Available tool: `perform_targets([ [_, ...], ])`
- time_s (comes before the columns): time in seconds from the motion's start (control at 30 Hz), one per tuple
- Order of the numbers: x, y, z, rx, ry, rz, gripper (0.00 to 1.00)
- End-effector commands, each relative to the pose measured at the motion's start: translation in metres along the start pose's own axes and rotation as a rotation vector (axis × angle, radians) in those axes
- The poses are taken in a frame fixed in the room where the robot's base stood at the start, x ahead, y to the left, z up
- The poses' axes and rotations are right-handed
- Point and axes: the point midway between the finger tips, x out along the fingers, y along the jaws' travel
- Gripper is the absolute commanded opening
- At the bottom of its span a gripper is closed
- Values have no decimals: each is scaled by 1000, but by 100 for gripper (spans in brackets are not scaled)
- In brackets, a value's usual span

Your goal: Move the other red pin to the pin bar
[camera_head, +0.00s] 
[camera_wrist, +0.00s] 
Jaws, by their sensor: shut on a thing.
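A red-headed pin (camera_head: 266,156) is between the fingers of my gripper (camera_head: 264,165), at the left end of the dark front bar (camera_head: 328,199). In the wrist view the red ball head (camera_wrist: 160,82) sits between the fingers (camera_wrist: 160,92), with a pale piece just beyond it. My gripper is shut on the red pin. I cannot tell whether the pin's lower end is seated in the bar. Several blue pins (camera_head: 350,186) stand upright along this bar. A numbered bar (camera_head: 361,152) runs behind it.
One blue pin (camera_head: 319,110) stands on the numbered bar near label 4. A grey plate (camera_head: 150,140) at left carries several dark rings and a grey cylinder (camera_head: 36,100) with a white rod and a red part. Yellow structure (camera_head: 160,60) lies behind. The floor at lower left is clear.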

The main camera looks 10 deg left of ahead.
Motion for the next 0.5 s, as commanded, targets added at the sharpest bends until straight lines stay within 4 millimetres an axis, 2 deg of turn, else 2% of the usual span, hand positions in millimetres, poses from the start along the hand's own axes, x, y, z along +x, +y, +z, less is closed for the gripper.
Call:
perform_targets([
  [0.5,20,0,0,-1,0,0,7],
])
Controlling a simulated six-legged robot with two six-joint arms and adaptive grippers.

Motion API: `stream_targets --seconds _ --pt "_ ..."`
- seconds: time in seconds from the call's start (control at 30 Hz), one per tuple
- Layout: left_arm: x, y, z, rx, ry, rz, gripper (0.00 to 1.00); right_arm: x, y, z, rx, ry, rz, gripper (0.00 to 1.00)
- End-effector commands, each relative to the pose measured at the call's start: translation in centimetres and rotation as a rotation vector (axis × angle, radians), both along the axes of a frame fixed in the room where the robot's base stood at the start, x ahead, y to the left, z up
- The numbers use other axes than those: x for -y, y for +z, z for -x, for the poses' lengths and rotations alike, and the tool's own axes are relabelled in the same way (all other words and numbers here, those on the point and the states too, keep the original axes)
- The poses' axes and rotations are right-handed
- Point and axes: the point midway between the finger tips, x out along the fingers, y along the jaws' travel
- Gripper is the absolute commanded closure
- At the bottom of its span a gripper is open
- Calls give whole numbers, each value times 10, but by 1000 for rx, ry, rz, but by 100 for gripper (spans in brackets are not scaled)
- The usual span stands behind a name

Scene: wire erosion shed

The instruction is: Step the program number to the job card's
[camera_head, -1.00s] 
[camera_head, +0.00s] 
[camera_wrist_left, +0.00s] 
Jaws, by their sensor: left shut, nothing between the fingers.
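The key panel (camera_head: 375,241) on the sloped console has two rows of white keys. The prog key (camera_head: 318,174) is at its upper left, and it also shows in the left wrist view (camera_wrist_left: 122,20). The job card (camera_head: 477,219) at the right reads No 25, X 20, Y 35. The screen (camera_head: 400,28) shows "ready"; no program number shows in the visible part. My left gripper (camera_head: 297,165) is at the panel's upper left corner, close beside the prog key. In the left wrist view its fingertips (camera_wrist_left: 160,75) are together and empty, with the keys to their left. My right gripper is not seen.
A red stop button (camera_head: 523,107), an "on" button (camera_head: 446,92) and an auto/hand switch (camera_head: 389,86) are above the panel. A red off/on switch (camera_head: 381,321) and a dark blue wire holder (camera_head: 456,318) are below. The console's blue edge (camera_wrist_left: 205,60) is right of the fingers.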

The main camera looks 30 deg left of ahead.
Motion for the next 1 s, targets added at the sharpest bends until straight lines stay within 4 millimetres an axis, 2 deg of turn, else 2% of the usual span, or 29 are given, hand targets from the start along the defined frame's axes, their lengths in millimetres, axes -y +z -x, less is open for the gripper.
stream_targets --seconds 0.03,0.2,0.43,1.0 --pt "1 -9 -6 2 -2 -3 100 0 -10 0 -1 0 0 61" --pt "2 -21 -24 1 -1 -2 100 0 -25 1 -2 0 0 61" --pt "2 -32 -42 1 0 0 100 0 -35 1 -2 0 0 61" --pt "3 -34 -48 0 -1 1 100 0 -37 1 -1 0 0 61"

▸ The problem: Scan the listing above for the word "closed" and show each line where it is found.

▸ Output:
- At the bottom of its span a gripper is closed
Motion for the next 0.5 s, as commanded, targets added at the sharpest bends until straight lines stay within 4 millimetres an axis, 2 deg of turn, else 2% of the usual span, hand positions in millimetres, poses from the start along the hand's own axes, x, y, z along +x, +y, +z, less is closed for the gripper.

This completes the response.